DISCLAIMER: I'm well aware that pre-releases have bugs, I hardly ever run stable releases of Ubuntu (my upgrade process is to move my main desktop to the next release at Alpha 3).

OK. So the first thing I did was Google "Fedora 11 beta" and download via the torrent (I was unaware at this point that there had been a later "snap1" release).
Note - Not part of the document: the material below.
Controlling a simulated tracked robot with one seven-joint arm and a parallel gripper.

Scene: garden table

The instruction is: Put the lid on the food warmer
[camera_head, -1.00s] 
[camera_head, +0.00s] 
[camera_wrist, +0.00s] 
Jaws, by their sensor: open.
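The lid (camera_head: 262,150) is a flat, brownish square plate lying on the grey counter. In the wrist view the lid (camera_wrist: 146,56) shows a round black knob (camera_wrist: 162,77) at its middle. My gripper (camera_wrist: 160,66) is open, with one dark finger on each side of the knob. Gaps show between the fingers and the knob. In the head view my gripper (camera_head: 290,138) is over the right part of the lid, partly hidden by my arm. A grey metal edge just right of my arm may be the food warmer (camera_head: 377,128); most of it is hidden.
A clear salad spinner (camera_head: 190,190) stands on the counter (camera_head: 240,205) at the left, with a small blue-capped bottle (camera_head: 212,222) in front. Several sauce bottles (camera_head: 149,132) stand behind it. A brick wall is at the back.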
I downloaded the LiveCD ISO, burnt it to disk and booted into the LiveCD. All was fine.

My partition set up is pretty normal, I have Windows on the Primary partition (not that I use it much, if ever, but it refused to install to any other partition) then an extended partition laid out like so:


/dev/sda5 -> /home
/dev/sda6 -> /
/dev/sda7 -> swap

Anyway, I digress, my point is that the partitions were ready, I just wanted to replace my Ubuntu 9.04 install with a Fedora install, leaving everything else untouched.
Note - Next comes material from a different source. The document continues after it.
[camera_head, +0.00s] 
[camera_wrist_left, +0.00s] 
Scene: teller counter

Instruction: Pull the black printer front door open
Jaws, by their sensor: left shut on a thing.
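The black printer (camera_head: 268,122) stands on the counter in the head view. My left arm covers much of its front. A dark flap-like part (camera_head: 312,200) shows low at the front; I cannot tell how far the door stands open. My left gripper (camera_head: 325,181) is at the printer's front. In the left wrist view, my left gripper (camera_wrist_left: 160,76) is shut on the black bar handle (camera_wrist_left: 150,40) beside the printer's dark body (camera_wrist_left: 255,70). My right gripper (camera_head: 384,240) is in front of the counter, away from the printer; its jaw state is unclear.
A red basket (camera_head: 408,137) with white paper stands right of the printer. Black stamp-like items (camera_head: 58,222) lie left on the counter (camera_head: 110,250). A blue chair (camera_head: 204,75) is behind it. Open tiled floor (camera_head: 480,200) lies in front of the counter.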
So I get to the partitioning screen in the installer, choose "custom" and select the / partition, I decided to try ext4 (I use it on my laptop and aside from a few zero-length files when it's been hard reset it's been pretty good). So I format the / partition as ext4, and just because I'm used to Ubuntu's installer doing it for me, I also explicitly format the swap partition. All is well, until I click "next". At which point I'm greeted by this message (or something like this):


"Cannot boot from an ext4 partition"

Hmm, weird, Ubuntu does it fine... oh well. So I go back, change it to ext3 and continue the install. Everything progresses fine until the very last stage when I hit this (again from memory):


"Fatal error. Cannot mount /dev/sda6 as /"

Bugger.

I tried the install twice more, once after a reboot. Same problem every time. Also weirdly, the / partition was displayed as ext4.. I chose ext3(!?). After some Googling I did find a bug report, but there was no workaround. So I went back to the Fedora download page and find that there is a "snap1" release which is a bit later than the beta. "Surely they must have fixed such a show stopper pretty quickly", I thought.

So I download, burn and boot the snap1 release. Start the installer get to the partitioning screen, try ext4 once more just in case and again get the "Cannot boot from ext4" error. So I switch back to ext3 as before and attempt to continue... except I can't, this time I get (from memory):


"This livecd image must be installed to an ext4 partition"

Huh? So, I can't boot from an ext4 partition, but I must install to one? Now, at this stage I *could* have deleted the / partition completely, created a /boot partition as ext3 and then a / parition as ext4. But I really didn't want to mess around creating and deleting partitions when I have data on the /home partition, formatting partitions is quite dangerous enough for me (yes I should have backed up etc. etc.).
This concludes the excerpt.